Durante la mayor parte del período neoliberal, la inscripción universitaria siguió aumentando. De 1980 a 2010 —el apogeo del número de inscriptos— el número de estudiantes universitarios pasó de 12 millones a 21 millones. Desde 2010, la matrícula universitaria cayó un 11%, pero sigue estando muy por encima de los niveles de 1980. “A medida que aumentan las inscripciones”, explican Fabricant y Brier, “especialmente entre los estudiantes de color, ha crecido una jerarquía cada vez más estratificada de niveles separados y desiguales dentro de las universidades de cuatro años y los colegios superiores y comunitarios”. Esta estratificación significa que el “valor” de tener un título universitario se ha depreciado.
Los estudiantes de color, pobres y de clase trabajadora cargan desproporcionadamente con el peso de la deuda generada para asistir a la universidad, un tipo de “inclusión depredadora”, “un proceso mediante el cual se brinda a los miembros de un grupo marginado acceso a un bien, servicio u oportunidad del que han sido históricamente excluidos, pero en condiciones que ponen en peligro los beneficios de ese acceso”. En otras palabras, la “inclusión” ofrece solo beneficios limitados para los grupos marginados, pero brinda beneficios significativos para la clase capitalista, que le saca provecho a esta inclusión.
Además, hay evidencia de que la deuda se utilizó para disciplinar al movimiento estudiantil, especialmente en California, donde el entonces gobernador Ronald Reagan aumentó el precio de la matrícula en las universidades de California para castigar a los estudiantes por su activismo. Luego impuso esto en todo el país una vez que se convirtió en presidente, haciéndolo con apoyo tanto del partido Demócrata, como del Republicano. Esto es precisamente lo que Milton Friedman, reconocido miembro de la Escuela de Chicago, había propuesto solo unos años antes.

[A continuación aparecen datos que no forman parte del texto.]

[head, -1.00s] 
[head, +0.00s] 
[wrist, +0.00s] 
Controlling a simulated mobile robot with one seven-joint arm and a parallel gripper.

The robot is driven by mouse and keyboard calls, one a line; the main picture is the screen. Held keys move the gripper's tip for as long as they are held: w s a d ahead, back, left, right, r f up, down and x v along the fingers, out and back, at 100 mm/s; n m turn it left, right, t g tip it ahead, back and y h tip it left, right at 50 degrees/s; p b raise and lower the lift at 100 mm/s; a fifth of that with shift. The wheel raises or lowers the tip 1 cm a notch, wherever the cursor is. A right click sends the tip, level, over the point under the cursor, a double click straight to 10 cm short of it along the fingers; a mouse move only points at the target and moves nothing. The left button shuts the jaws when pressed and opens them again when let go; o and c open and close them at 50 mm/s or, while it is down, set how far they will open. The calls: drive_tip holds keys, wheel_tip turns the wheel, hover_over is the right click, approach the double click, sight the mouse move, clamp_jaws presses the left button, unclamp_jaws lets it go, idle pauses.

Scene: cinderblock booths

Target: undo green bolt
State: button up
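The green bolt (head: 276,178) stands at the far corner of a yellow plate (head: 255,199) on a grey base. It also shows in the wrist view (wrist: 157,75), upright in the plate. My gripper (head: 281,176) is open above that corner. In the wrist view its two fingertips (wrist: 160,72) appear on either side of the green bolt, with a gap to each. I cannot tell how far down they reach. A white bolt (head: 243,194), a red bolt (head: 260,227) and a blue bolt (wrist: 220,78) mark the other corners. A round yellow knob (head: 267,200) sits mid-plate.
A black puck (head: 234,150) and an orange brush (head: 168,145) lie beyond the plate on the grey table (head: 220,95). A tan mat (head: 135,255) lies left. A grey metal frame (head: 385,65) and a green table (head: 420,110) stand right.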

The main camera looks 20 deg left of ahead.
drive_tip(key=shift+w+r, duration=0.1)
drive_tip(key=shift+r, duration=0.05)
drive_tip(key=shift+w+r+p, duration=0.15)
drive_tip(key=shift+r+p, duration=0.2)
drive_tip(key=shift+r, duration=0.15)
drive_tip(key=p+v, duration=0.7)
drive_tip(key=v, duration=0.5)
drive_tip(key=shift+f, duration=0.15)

Otro aspecto clave de la universidad neoliberal es que depende del trabajo altamente precarizado. Anteriormente, alrededor de tres cuartas partes de los profesores de educación superior trabajaban con cargos titulares, pero a medida que las universidades se han expandido, recurren cada vez más a profesores adjuntos y estudiantes de posgrado, instructores de jornada reducida que suelen recibir salarios más bajos y menos beneficios que los docentes titulares. La mayoría de los profesores ya no tienen la posibilidad de obtener la titularidad y tampoco tienen la esperanza de tener estabilidad laboral ni de obtener mejores salarios. En las universidades públicas, los profesores adjuntos crecieron más del 300% entre 1975 y 2011; en 2014, representaban tres cuartas partes de la fuerza laboral en las universidades públicas a nivel nacional.

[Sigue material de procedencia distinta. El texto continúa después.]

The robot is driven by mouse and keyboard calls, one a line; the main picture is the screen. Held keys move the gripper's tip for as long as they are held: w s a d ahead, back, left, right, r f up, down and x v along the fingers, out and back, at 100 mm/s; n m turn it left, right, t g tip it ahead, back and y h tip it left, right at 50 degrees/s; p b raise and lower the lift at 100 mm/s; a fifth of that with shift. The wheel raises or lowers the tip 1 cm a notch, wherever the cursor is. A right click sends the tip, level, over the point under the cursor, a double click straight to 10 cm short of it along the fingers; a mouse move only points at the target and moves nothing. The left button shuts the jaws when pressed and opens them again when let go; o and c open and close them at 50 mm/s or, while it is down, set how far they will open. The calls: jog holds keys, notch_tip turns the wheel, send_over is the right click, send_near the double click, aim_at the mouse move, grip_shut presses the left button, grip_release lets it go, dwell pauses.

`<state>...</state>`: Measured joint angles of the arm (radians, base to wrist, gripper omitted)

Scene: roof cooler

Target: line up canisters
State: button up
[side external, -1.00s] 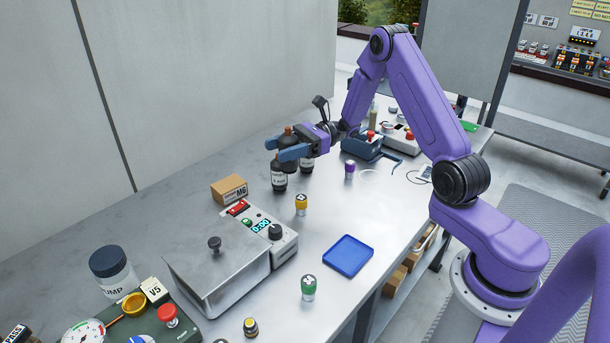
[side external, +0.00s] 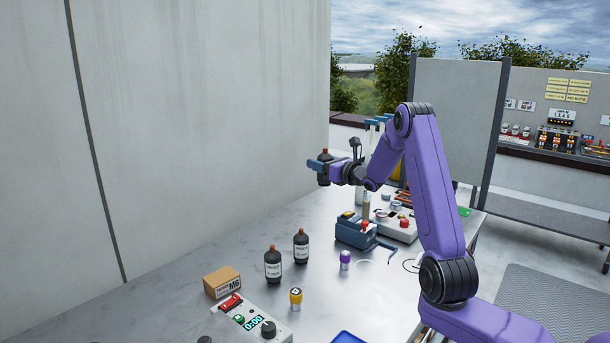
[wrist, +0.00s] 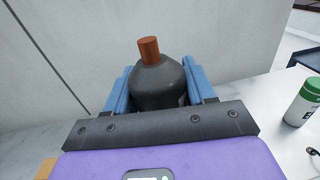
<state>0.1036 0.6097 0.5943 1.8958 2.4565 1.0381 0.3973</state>
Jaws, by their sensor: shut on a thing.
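My gripper (side external: 318,168) is shut on a dark bottle (side external: 323,178) with a reddish-brown cap and holds it upright, high above the table. In the wrist view the held bottle (wrist: 158,85) sits between the two blue fingers, its base hidden. Two similar dark bottles with white labels stand on the table: a front one (side external: 272,265) and one slightly behind it to the right (side external: 301,246). A small yellow-capped canister (side external: 295,298) and a purple-capped canister (side external: 345,260) stand nearby. A white container with a green cap (wrist: 303,102) shows at the wrist view's right.
A brown box (side external: 221,282) and a control unit with a timer display (side external: 252,322) are at the front left. A blue device (side external: 356,231) and a grey unit with knobs (side external: 394,228) stand behind. A blue tray (side external: 347,338) is cut off at the bottom.

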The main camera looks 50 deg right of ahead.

Junto con la precarización de los docentes, los puestos administrativos en las universidades crecieron diez veces más rápido que los puestos de profesores titulares, según datos del Departamento de Educación. Esto reflejó una expansión de la burocracia universitaria como parte del cambio de enfoque de la universidad hacia la eficiencia administrativa y la gobernanza corporativa. En otras palabras, las universidades se han vuelto más burocráticas como una forma de sacarle “poder a los profesores e investigadores”, como señaló un artículo reciente en The Atlantic.
Las ciencias en las universidades han aumentado sus vínculos con el complejo militar-industrial, y la estructura de concesión de subvenciones crea competencia entre compañeros de trabajo, enfrentando a profesores y científicos de laboratorio entre sí y a menudo llevando a la sobreexplotación de los estudiantes de posgrado que trabajan en los laboratorios.

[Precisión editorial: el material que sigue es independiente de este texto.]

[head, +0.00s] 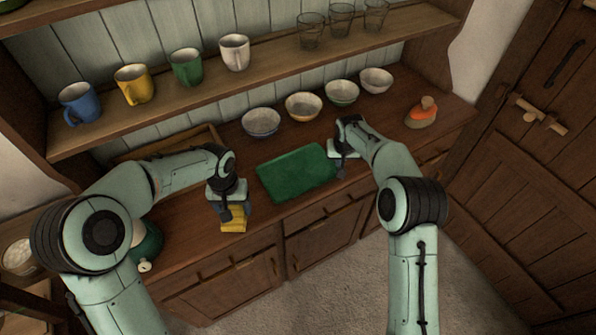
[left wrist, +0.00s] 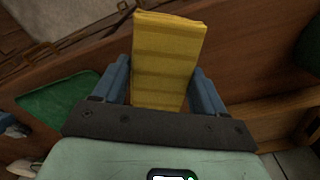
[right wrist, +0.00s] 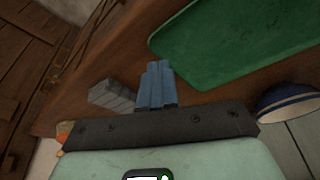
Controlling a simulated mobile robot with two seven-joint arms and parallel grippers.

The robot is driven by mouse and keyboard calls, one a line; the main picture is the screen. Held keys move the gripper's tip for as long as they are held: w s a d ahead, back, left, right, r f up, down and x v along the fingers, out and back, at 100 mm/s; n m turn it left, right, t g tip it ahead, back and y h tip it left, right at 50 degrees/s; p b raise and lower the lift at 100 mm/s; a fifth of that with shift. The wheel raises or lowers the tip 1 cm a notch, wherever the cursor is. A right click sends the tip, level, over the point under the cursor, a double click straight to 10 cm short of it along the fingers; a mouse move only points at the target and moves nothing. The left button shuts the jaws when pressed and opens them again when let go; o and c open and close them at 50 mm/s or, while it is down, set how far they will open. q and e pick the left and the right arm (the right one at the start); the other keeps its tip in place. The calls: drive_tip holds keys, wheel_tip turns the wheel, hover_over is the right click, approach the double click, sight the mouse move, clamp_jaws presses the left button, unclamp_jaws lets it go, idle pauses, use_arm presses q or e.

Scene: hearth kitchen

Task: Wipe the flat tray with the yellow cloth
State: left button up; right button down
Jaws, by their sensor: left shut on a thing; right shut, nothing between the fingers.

Pero el neoliberalismo fue más que sólo políticas económicas; vino acompañado de una ideología que fue, según Perry Anderson, una de las ideologías más exitosas en la historia mundial. Bajo la misma, el capitalismo se alzó triunfante y sin alternativas y las universidades jugaron un papel central en la perpetuación de esta idea.
Mientras que los partidos Demócrata y Republicano eran ambos parte del neoliberalismo, los republicanos representaban una versión más reaccionaria que rechazaba los cambios culturales que surgieron de los movimientos de los años 1960 y 1970; antifeminista y anti-queer, rememoraba los “valores familiares tradicionales”. Por otro lado, los demócratas llegaron a representar un neoliberalismo progresista. Como explica Nancy Fraser, el neoliberalismo progresista es
una alianza de corrientes dominantes de nuevos movimientos sociales (feminismo, antirracismo, multiculturalismo y derechos LGBTQ), por un lado, y sectores empresariales con poder “simbólico” y de servicios de alta gama (Wall Street, Silicon Valley y Hollywood), por el otro. En esta alianza, las fuerzas progresistas se unen efectivamente con las fuerzas del capitalismo “cognitivo”, especialmente la financiarización. Sin embargo, sin darse cuenta, las primeras prestan su carisma a las segundas. Ideales como la diversidad y el empoderamiento, que en principio podrían servir a distintos fines, ahora encubren políticas que han devastado la industria y lo que otrora eran vidas de clase media. … Al identificar el “progreso” con la meritocracia en lugar de la igualdad, estos términos equiparaban la “emancipación” con el ascenso de una pequeña élite de mujeres, minorías y homosexuales “talentosos” en la jerarquía corporativa en la que el ganador se lleva todo, en lugar de con la abolición de esta última.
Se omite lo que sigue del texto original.